INSTRUCTIONS FOR THE TASK:
Scan the entries below. List each line with "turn".

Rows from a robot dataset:
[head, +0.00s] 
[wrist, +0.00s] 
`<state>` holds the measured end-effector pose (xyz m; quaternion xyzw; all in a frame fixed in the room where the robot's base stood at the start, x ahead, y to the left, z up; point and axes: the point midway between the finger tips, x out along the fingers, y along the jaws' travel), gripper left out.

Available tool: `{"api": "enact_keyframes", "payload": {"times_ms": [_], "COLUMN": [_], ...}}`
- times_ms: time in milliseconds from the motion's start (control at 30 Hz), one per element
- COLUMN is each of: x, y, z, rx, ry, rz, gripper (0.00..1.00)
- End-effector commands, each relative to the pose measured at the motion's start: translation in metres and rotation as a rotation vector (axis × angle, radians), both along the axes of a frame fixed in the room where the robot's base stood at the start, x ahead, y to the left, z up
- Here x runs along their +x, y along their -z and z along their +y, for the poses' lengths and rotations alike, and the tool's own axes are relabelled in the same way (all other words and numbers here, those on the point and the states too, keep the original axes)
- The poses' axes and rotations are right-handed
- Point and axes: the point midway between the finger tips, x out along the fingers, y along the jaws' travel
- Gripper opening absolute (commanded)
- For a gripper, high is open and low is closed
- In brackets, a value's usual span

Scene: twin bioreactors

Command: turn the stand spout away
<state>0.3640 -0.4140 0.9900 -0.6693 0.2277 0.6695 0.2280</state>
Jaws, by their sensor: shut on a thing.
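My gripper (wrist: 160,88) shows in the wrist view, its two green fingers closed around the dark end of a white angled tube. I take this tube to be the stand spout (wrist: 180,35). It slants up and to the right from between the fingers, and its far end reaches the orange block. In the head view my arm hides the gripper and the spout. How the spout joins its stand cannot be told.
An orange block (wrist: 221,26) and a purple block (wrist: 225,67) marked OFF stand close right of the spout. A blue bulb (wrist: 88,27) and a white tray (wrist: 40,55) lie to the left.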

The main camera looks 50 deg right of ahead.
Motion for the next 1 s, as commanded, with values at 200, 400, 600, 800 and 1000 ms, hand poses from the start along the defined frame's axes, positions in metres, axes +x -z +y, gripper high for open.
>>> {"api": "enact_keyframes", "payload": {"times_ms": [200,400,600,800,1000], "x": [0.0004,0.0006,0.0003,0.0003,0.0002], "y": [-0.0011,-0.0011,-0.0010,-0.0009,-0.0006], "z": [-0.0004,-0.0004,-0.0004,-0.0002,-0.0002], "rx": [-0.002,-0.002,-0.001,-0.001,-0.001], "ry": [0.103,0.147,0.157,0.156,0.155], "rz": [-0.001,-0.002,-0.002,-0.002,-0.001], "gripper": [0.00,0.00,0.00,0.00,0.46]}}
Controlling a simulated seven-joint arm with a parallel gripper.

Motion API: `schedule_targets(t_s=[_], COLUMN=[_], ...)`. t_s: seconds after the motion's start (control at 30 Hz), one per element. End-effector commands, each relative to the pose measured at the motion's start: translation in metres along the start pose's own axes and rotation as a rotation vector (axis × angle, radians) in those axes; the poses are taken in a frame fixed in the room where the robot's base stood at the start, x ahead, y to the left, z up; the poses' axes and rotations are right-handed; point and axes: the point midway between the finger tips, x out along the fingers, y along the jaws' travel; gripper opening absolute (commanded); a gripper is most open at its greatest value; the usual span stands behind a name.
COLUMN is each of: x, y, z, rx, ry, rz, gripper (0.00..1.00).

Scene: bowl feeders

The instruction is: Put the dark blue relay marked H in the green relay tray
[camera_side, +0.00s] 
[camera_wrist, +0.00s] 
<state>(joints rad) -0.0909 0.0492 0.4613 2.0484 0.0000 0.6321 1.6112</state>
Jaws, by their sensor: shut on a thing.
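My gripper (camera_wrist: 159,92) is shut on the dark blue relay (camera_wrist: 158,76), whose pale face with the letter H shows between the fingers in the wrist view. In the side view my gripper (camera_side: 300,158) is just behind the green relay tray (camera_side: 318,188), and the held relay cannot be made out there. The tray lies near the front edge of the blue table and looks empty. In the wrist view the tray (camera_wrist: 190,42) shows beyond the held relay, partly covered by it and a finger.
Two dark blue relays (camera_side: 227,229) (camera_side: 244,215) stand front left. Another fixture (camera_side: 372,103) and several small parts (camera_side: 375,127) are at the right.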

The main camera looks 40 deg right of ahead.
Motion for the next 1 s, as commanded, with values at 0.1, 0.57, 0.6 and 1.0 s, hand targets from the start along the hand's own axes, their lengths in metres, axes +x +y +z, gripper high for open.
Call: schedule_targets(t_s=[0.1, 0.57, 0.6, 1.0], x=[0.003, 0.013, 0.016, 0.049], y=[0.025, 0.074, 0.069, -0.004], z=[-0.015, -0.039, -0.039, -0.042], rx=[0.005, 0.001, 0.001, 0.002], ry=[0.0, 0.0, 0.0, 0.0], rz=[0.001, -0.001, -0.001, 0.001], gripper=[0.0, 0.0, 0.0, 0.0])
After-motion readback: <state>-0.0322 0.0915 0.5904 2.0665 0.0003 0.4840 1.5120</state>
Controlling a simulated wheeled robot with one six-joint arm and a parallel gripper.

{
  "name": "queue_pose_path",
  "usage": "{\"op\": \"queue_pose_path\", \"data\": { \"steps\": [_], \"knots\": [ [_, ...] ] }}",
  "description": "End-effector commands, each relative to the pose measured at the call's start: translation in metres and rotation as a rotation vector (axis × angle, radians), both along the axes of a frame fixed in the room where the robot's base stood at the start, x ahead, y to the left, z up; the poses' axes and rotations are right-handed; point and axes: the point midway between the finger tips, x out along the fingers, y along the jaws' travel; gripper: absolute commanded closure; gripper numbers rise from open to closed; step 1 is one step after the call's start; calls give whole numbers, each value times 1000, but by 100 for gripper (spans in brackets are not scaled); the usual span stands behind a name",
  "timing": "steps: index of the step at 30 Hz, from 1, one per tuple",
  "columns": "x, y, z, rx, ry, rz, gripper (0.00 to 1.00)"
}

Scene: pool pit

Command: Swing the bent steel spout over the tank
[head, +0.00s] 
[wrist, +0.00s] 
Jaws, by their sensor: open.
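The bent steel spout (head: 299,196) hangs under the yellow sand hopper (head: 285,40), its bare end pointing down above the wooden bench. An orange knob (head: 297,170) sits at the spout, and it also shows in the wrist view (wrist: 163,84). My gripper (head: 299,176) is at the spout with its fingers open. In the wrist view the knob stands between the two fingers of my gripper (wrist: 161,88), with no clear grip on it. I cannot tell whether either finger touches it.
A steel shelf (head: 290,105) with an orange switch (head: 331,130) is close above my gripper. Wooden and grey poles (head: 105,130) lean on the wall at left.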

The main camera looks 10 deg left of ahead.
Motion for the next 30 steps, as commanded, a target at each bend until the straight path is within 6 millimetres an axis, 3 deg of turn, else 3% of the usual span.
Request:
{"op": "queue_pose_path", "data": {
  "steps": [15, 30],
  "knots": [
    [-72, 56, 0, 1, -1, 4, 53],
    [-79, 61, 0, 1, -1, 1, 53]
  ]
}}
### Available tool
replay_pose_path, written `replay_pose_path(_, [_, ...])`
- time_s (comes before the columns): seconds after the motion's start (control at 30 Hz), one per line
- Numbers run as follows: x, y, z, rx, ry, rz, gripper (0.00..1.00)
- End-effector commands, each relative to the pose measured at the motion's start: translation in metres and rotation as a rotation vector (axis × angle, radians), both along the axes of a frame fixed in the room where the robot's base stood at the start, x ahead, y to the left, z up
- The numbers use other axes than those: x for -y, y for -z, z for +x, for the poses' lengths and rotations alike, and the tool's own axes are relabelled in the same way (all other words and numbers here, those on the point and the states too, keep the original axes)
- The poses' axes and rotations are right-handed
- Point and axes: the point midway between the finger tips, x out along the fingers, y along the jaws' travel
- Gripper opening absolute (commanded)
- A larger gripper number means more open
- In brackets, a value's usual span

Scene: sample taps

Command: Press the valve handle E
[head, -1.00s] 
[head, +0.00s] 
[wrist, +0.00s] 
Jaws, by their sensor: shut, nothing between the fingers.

THE RESPONSE:
Command: turn the stand spout away
Motion for the next 30 steps, as commanded, a target at each bend until the straight path is within 6 millimetres an axis, 3 deg of turn, else 3% of the usual span.

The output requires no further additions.